Hard to tell. I doubt it. But since excellence can be so subjective, publishers assume that high quality is their natural benchmark. But quality might become eschewed when another mission sits center stage. I’ve read wildly radical poetry that misses the mark but got published anyway because it fit a magazine’s criteria of bold, uncompromising and untraditional. And I’ve read poems drowning in sentimentality yet published in formalist magazines because, I assume, they fit the magazine’s basic structural criteria.

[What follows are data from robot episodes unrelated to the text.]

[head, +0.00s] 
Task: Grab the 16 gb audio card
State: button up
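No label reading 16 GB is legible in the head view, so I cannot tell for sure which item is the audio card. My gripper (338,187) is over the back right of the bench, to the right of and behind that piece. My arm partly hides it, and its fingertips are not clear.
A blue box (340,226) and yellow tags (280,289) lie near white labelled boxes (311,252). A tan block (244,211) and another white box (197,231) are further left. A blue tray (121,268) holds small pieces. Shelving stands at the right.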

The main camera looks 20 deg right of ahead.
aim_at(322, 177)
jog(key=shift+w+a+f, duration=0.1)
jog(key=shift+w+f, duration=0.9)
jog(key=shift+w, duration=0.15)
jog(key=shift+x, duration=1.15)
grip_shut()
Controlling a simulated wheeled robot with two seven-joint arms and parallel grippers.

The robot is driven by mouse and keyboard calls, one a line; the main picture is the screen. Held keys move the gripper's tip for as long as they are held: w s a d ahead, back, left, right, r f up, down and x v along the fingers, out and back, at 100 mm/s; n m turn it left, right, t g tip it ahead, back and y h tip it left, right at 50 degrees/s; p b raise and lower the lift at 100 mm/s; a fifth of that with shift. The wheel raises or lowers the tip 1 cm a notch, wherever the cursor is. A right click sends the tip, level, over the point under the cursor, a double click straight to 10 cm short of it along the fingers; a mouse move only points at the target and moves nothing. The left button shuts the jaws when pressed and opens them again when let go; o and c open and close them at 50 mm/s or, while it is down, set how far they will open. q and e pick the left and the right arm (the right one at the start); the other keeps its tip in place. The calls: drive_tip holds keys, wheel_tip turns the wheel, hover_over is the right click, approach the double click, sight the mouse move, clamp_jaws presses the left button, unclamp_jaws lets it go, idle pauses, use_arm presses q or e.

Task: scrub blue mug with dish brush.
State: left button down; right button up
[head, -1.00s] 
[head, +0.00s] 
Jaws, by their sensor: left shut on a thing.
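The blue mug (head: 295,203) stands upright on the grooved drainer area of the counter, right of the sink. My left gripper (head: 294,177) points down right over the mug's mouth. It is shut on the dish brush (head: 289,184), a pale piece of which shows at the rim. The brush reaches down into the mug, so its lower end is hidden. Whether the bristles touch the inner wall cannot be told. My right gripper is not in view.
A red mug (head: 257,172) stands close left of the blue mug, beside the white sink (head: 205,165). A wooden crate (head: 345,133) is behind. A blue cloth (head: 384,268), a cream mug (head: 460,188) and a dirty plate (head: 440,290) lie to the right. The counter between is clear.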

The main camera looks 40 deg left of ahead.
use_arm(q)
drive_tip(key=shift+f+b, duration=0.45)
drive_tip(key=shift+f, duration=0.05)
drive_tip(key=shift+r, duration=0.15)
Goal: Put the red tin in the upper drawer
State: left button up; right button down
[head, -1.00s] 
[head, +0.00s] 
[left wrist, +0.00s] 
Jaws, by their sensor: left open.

The difference between good and great is debatable. That’s fair. But similarly, because we often use subjective criteria, we find the differentiation between bad and good even more problematic. I once saw a staged reading of a very poorly written play. But because the playwright made the characters speak nonsensically most of the time, one audience member applauded the writer as poetic, stating that, “we need more poetry onstage”. Was the audience member incapable of recognizing that the “poetry” in the play was awful? How did the word “poetry” become not only an adjective but one that we instantly recognize as complimentary? Why, when someone critiques a work by saying, “it’s poetic”, do we recognize this as a compliment, without question?
I blame conceptual art—at least partially. Because of conceptual art, everyone can label themselves “artist” and their work “art” because, even when the execution is arguably weak, the subjective idea behind it is more easily defended. My favorite definition concerning the difference between good poetry and great poetry comes from the late poet Judson Jerome who said (and I'm paraphrasing) "...good poetry aims for expression; great poetry aims for communication". Not only do I think this makes for an excellent definition of great art, period, I think it can be used to separate the good from the bad in poetry.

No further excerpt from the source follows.